Dataset records:
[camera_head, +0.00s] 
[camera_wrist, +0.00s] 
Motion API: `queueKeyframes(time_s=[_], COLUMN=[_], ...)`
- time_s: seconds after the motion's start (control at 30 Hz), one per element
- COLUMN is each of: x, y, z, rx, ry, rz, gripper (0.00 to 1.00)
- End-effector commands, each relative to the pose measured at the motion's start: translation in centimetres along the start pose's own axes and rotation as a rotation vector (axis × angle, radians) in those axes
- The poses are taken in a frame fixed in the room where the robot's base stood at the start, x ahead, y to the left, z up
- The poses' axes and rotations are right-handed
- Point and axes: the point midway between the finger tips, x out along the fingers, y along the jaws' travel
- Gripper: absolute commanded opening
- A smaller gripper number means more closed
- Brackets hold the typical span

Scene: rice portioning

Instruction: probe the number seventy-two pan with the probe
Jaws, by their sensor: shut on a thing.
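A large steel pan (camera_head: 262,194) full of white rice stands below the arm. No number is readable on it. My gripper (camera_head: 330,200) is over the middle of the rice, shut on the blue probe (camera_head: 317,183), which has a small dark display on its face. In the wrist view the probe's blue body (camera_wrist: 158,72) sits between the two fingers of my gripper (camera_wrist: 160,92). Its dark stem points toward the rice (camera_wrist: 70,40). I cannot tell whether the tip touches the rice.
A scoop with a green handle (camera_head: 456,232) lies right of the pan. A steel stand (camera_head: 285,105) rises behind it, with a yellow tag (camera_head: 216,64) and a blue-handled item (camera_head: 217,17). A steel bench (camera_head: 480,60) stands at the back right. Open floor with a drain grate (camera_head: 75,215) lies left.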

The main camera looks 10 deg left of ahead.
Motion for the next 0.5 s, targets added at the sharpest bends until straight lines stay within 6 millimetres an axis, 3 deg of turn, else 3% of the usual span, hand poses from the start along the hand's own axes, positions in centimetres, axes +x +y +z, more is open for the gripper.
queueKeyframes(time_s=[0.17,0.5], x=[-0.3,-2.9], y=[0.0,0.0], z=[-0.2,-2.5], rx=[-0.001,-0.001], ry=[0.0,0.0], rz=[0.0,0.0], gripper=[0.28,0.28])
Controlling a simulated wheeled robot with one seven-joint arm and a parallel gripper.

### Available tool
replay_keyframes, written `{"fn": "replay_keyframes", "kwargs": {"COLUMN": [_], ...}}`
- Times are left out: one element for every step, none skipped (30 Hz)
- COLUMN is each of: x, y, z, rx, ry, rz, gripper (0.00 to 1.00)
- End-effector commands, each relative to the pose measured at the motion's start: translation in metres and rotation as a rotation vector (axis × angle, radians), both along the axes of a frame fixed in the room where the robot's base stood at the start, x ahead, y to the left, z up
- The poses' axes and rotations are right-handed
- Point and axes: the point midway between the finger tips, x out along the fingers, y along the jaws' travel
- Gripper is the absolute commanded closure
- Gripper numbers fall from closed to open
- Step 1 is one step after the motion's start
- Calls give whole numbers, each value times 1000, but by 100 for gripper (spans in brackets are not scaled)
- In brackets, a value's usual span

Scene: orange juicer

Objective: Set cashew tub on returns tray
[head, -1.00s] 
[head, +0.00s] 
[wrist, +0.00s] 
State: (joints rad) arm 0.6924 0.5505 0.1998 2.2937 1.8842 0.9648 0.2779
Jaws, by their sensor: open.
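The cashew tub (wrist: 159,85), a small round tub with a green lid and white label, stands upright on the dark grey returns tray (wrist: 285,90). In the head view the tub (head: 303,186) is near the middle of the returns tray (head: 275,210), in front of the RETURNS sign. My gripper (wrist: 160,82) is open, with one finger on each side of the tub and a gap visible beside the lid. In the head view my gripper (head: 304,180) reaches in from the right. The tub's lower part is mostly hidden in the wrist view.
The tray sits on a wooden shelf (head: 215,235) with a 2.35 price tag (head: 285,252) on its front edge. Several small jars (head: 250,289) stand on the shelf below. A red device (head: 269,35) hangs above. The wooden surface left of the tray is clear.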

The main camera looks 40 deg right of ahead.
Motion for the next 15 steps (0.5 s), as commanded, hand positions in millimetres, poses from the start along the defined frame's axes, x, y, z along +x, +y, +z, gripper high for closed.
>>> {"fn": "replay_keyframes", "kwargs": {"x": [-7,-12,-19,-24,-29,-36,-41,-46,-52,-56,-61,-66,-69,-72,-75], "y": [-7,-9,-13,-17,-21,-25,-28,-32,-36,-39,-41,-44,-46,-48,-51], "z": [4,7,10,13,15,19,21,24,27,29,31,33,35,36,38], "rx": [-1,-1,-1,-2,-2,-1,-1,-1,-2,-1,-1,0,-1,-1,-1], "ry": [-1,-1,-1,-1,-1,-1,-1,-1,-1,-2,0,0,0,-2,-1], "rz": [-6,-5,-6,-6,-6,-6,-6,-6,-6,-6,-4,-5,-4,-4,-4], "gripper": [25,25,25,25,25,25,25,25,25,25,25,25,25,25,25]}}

Prompt: Exactly the lines from the line with "Controlling a simulated" to the line with "State: (joints rad)", both included, are to be extracted, and no others.

Response for this exercise:
Controlling a simulated wheeled robot with one seven-joint arm and a parallel gripper.

### Available tool
replay_keyframes, written `{"fn": "replay_keyframes", "kwargs": {"COLUMN": [_], ...}}`
- Times are left out: one element for every step, none skipped (30 Hz)
- COLUMN is each of: x, y, z, rx, ry, rz, gripper (0.00 to 1.00)
- End-effector commands, each relative to the pose measured at the motion's start: translation in metres and rotation as a rotation vector (axis × angle, radians), both along the axes of a frame fixed in the room where the robot's base stood at the start, x ahead, y to the left, z up
- The poses' axes and rotations are right-handed
- Point and axes: the point midway between the finger tips, x out along the fingers, y along the jaws' travel
- Gripper is the absolute commanded closure
- Gripper numbers fall from closed to open
- Step 1 is one step after the motion's start
- Calls give whole numbers, each value times 1000, but by 100 for gripper (spans in brackets are not scaled)
- In brackets, a value's usual span

Scene: orange juicer

Objective: Set cashew tub on returns tray
[head, -1.00s] 
[head, +0.00s] 
[wrist, +0.00s] 
State: (joints rad) arm 0.6924 0.5505 0.1998 2.2937 1.8842 0.9648 0.2779

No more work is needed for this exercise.